Wednesday, June 5, 2013

Aikido Styles and Music

Aikido ju-dan and Hombu Chief Instructor Tohei Koichi is the fountainhead of the majority of all aikido practitioners in the world for the simple reason he taught people how to teach aikido.

There are other styles of aikido, such as yoshinkan, which were developed by Tohei sensei sempai Terada, so it is aikido, but parallel.  His style is widespread because it is a good style.

There are many styles that developed under Tohei Sensei, such as Yamada of New York, Chiba of San Diego, Murayama of Kokikai and Kobayashi of LA.  It is all aikido but an analogy with music might explain some differences.
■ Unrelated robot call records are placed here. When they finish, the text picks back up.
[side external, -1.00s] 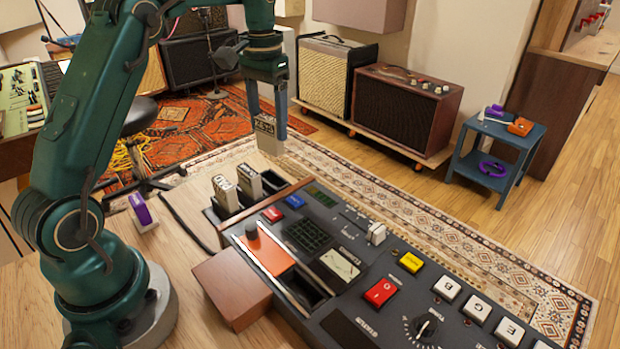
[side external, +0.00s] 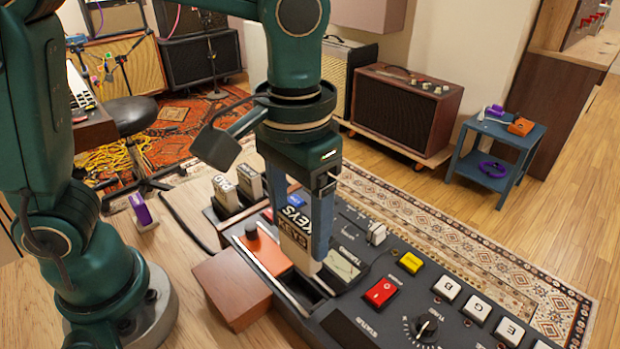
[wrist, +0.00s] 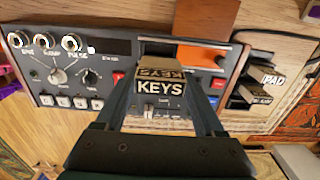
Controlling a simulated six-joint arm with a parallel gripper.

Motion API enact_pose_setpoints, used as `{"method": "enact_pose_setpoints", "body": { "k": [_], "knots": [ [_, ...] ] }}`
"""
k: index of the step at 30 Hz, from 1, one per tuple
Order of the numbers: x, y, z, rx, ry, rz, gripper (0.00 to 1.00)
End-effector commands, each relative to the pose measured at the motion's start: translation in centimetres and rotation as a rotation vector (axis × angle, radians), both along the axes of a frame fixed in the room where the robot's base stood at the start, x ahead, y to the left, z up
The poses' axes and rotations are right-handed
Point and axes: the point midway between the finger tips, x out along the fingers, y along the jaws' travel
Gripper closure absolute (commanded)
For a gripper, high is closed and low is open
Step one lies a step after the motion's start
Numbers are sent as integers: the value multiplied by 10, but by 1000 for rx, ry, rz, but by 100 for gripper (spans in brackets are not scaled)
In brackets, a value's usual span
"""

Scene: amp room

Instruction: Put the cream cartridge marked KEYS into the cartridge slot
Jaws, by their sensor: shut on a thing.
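The cream cartridge marked KEYS (side external: 293,238) has a dark label and is held roughly upright, with its lettering also facing the wrist view (wrist: 160,86). My gripper (side external: 307,228) is shut on it, one finger on each side, and it also shows in the wrist view (wrist: 164,100). The cartridge slot (side external: 306,287) is a dark opening in the console, beside an orange panel. The cartridge's pale lower end is over the far part of the slot. I cannot tell whether it has entered the opening. The gripper and cartridge hide part of the console.
Two cream cartridges (side external: 226,195) (side external: 250,182) stand in a rack left of the console; one reads PAD in the wrist view (wrist: 270,78). A brown wooden block (side external: 232,287) adjoins the console (side external: 350,325). An orange panel with a knob (side external: 264,253) sits beside the slot. A purple cartridge (side external: 142,212) stands on the table.

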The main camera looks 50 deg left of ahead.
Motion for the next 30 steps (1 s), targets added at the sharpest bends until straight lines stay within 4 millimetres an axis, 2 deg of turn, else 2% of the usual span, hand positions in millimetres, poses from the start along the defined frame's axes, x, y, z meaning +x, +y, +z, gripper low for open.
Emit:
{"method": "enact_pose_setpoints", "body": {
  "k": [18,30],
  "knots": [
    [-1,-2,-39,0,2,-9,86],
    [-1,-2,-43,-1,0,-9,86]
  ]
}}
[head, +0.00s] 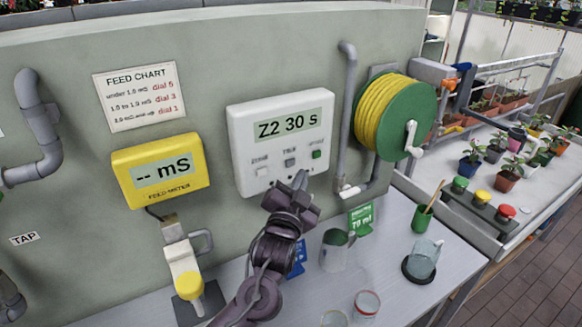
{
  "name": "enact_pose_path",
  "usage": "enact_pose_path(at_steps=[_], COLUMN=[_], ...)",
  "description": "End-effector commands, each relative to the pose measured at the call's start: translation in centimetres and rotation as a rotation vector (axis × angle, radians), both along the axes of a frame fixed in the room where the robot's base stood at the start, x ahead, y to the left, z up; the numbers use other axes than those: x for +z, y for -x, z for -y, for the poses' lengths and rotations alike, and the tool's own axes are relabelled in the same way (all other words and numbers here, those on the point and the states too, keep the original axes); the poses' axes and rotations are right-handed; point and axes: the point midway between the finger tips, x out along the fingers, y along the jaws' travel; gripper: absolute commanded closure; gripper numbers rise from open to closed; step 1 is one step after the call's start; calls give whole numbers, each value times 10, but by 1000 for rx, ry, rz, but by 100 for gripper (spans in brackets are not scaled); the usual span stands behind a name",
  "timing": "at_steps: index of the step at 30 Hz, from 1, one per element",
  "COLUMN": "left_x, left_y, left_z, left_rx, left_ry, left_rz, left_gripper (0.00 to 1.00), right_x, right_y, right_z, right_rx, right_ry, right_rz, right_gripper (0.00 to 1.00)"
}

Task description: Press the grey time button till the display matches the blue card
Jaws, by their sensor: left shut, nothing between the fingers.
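The white control box (247,118) is fixed on the grey-green wall, and its display (289,125) reads "Z2 30 s". Below the display are a grey button (262,171) at the left, the grey time button (290,162) in the middle and a green button (317,154) at the right. My left gripper (301,179) is shut and empty, with its tips just below the time button; I cannot tell whether they touch the box. The blue card (298,258) stands on the bench behind my left arm, mostly hidden, and its text is unreadable. My right gripper is not in view.
A yellow feed meter (160,171) reading "-- mS" hangs left of the box. A yellow hose reel (385,115) and pipe are at its right. A green card (360,220), a jug (337,250) and glasses (367,304) stand on the bench.

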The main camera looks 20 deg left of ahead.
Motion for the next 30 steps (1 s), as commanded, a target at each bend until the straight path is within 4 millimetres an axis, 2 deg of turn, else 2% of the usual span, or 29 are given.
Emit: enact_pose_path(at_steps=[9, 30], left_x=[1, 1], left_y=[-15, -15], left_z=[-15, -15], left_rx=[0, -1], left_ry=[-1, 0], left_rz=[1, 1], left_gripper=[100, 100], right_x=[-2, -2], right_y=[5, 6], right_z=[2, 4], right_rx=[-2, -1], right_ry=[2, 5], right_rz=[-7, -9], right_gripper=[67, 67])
There is the music as it is written and the note as played and the timing.  After that each artist will style it anyway he likes.  For example, John Lennon was unique for rushing the front end of the note, not singing on the center of the note, but on the front.  Jimi Hendrix and Prince are well within the note, but jazzily are all over it, here and there.  Bruce Springsteen is phenomenal in his ability to keep his band on dead center.  Dean Martin advanced his "happy drunk" schtick by working the trailing end of the note.  Randy Newman keeps it tight and small.  Boys choirs fill each note from end to end, top to bottom.

Yamada Sensei has a precise, tight hard style, which tends to be right on, and very much in control.  Kobayashi Sensei taught "into nage's range of effectiveness (close to nage's hara) where nage is strong and uke is weak..." which he called One Circle but was viewed technically as "small circle."

Take a throw like shiho nage.  It is executed when your nage's "one point" is lateral with uke's.  This can be executed early, mid, late or full.  Kobayashi would be early, by taking uke down even before the spin if finished, small circle style.  Mid might be Yoshinkan style, where the arm is spread out and back, just at the point where shiho nage often goes wrong, yoshinkan centers all weight at the barred arm.  If you do not go up and over, your arm will break.  One learns to do awesome high trajectory hard falls in yoshinkan.

Yamada sensei would head straight through with tight control and send people sailing backwards.  The Tohei style is to go large and end up in total control looking into the ear of the uke.  The take down from here is devastating.  There is no stronger uke takedown by nage.  Tohei Sensei taught a full open style, but if you slo-mo his videos, he did everything.

There are more styles, but the point is most come from Tohei, they are all aikido, and all simply styles.  At any given point with any given partner, any given style may be employed.  It is good people develop these styles and codify them, keep them alive, so one can draw on them in a pinch.  Learn them all.